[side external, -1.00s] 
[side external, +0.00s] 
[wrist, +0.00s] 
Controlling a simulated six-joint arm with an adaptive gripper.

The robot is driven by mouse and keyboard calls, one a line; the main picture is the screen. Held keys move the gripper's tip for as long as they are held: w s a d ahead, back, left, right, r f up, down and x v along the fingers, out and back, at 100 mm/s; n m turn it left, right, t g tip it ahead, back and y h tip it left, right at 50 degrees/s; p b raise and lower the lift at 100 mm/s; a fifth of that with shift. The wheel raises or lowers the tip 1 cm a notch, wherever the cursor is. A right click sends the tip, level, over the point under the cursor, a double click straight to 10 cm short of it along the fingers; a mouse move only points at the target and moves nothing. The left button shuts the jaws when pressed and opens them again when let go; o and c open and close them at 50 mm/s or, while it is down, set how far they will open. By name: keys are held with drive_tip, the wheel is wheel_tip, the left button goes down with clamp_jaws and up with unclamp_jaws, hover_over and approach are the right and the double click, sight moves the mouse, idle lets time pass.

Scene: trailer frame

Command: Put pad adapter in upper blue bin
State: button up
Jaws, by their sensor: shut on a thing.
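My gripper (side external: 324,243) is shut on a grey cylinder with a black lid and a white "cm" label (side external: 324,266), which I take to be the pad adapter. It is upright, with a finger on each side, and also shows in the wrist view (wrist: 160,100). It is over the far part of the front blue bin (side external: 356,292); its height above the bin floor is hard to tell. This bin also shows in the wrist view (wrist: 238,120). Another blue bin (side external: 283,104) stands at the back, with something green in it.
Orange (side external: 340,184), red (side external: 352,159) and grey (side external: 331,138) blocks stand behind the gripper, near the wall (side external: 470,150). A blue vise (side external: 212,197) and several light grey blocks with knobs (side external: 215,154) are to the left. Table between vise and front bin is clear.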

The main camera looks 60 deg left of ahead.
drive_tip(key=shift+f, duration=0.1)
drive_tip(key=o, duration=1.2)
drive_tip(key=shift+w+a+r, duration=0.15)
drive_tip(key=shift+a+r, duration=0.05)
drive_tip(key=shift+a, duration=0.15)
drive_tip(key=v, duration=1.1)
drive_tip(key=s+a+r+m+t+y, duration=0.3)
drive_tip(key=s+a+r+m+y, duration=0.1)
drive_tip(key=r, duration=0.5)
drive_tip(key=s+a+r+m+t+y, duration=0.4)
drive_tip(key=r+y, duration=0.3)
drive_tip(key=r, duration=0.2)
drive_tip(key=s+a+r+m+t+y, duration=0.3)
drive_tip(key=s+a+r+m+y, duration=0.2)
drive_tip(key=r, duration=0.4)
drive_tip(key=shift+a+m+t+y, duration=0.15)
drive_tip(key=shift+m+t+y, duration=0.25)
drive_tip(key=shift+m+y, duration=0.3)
==
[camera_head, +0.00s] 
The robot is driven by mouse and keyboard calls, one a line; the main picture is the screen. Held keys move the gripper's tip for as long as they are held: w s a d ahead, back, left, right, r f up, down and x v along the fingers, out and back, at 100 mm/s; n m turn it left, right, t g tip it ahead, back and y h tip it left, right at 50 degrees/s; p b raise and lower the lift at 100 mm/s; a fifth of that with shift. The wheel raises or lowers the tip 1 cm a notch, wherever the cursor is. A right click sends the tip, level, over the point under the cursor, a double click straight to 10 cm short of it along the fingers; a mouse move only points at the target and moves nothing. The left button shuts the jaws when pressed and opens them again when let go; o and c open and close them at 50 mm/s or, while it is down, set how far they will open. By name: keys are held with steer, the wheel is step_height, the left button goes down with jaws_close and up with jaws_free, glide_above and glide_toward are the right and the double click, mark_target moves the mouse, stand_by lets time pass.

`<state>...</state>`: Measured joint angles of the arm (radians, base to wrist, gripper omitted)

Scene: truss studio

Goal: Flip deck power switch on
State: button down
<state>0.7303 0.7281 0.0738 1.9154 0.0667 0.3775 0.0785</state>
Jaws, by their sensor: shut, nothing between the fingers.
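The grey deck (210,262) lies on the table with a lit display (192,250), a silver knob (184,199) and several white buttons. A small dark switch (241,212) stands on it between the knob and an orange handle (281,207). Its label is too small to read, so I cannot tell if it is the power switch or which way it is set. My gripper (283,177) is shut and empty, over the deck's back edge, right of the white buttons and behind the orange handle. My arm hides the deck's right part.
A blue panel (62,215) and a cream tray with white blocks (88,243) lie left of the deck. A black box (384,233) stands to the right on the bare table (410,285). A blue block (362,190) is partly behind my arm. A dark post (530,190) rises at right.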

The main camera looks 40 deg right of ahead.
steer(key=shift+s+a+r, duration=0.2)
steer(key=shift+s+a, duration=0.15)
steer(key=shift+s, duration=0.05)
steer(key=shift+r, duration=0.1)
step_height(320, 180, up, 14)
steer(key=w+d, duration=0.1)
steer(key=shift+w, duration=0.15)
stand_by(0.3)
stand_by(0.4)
* * *
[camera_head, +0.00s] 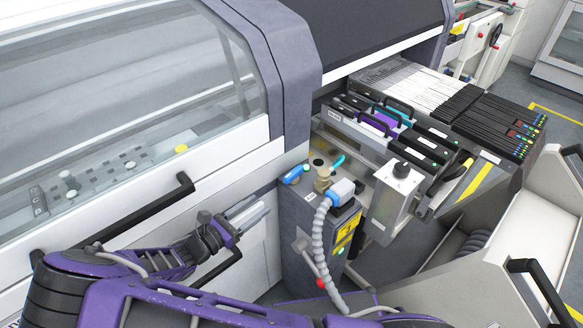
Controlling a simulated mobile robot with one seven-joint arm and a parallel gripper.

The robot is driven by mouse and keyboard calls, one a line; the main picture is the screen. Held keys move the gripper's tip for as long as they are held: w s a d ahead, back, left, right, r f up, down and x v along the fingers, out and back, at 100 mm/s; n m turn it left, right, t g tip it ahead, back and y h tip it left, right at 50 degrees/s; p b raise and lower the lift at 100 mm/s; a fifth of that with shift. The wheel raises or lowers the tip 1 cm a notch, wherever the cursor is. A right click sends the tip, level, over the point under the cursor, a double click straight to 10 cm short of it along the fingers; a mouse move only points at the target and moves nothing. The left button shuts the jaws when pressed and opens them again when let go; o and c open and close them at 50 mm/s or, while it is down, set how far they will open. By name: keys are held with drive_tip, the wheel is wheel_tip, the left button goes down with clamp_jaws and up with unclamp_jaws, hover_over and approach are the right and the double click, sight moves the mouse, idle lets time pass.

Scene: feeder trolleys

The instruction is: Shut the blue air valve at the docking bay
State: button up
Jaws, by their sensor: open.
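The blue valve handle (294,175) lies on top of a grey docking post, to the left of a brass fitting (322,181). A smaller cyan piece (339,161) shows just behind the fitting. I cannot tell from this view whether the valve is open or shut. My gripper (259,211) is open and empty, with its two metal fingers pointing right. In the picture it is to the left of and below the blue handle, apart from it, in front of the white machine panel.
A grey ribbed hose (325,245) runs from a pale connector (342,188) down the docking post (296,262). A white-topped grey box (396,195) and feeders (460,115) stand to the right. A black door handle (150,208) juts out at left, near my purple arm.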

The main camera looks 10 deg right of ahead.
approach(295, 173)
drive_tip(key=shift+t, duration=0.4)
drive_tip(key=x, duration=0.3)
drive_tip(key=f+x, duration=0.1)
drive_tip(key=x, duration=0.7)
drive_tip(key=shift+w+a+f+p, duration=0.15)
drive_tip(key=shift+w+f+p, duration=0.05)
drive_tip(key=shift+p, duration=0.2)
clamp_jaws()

> **WHAT IS REQUIRED**:
Show every line from the listing above in which the string "simulated" appears.

> **SOLUTION TO THIS EXERCISE**:
Controlling a simulated six-joint arm with an adaptive gripper.
Controlling a simulated mobile robot with one seven-joint arm and a parallel gripper.

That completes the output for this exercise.